OTTAWA - Canada’s economy unexpectedly shrank in February, disappointing markets and cooling talk that the Bank of Canada could start raising interest rates in the near future.
Statistics Canada said gross domestic product dropped by 0.2% in February from January, surprising analysts who had expected a 0.2% increase.
Statscan cited factors such as temporary closures in the mining and other goods-producing industries. Year-on-year growth was an uninspiring 1.6%, the weakest since the 1.2% recorded in January 2010.
Analysts said the data would provide food for thought at the Bank of Canada, which has warned recently that higher interest rates may be necessary to deal with a recovering economy and higher inflationary pressures.
“The Canadian economy disappointed in a big way in February ... While much of the weakness looks temporary, it drives home the point that the underlying growth rate is sluggish at best,” said Douglas Porter, deputy chief economist at BMO Capital markets.
“The pullback in output will dampen some of the most hawkish views on the Bank of Canada and take some steam out of the Canadian dollar.”
Porter said first-quarter growth now would be lucky to hit 2%, let alone the 2.5% that the Bank of Canada is projecting.
Statscan said potash mining fell by 19% after weak world demand prompted the closure of mines in Saskatchewan.

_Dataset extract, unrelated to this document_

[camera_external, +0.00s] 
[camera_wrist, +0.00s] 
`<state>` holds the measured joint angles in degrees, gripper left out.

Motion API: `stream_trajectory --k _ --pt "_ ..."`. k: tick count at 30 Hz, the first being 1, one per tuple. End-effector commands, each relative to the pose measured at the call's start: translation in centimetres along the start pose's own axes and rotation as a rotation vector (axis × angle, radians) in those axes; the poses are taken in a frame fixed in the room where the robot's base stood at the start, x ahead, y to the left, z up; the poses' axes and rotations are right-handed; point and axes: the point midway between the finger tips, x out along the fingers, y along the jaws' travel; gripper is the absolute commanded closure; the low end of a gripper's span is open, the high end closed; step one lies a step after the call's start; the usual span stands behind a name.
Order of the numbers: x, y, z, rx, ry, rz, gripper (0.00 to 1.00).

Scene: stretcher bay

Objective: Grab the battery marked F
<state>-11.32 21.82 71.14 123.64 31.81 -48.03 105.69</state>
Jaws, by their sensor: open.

Copper, nickel, lead and zinc mining fell by 9.9% as several nickel mines in Ontario were shut for safety reasons.
Oil and gas extraction dropped by 0.9%, in part due to unplanned maintenance at crude petroleum facilities in the oil-rich province of Alberta.
While analysts had expected some temporary factors to bite, they were surprised by a 1.2% drop in manufacturing after five consecutive increases. Utilities fell by 1.9%, pulled down partly by unseasonably warm weather that cut demand for electricity and natural gas.
Overnight index swaps, which trade based on forecasts for the central bank’s key policy rate, showed that traders have lowered their bets on monetary policy tightening later this year.
Expectations had jumped earlier this month after the central bank used more hawkish language in its rate announcement and monetary policy report.
“There go market bets that the Bank of Canada would shift to summertime rate hikes as fed by global hot money bets, and this report is more in keeping with our view that the (bank) would not be shifting toward rate hikes this year,” said Scotia Capital economists Derek Holt and Dov Zigler in a research note.
The figures knocked Canada’s dollar as low as $0.9895 versus the greenback, or $1.0106 US, down from the seven-month high of $0.98, or $1.0204 US, it reached on Friday.
Still, the Bank of Canada warned again on Monday it may have to pull back on policies designed to stimulate the economy, with Deputy Governor Timothy Lane reiterating the more hawkish language the BOC introduced this month and pointing to the need to keep inflation in check.
A Reuters survey of primary dealers on April 17 showed the median forecast for the timing of the next rate increase had moved to the first quarter of 2013 from the third quarter.
The central bank has kept rates at a near-record low of 1% since September 2010.
Avery Shenfeld of CIBC World Markets Economics said first quarter growth was likely to be no better than 2%, “implying that the output gap was not narrowing in the quarter as a whole, and taking us one step back from the precipice of renewed interest rate hikes”.
In a separate report, Canadian producer prices rose by 0.2% in March from February, pushed up by higher prices for petroleum and coal products, Statistics Canada said.
The increase was less than the 0.3% advance forecast by market operators. Raw material prices plunged by 1.6% on weaker mineral fuels, a far cry from the 0.3% growth expected by analysts.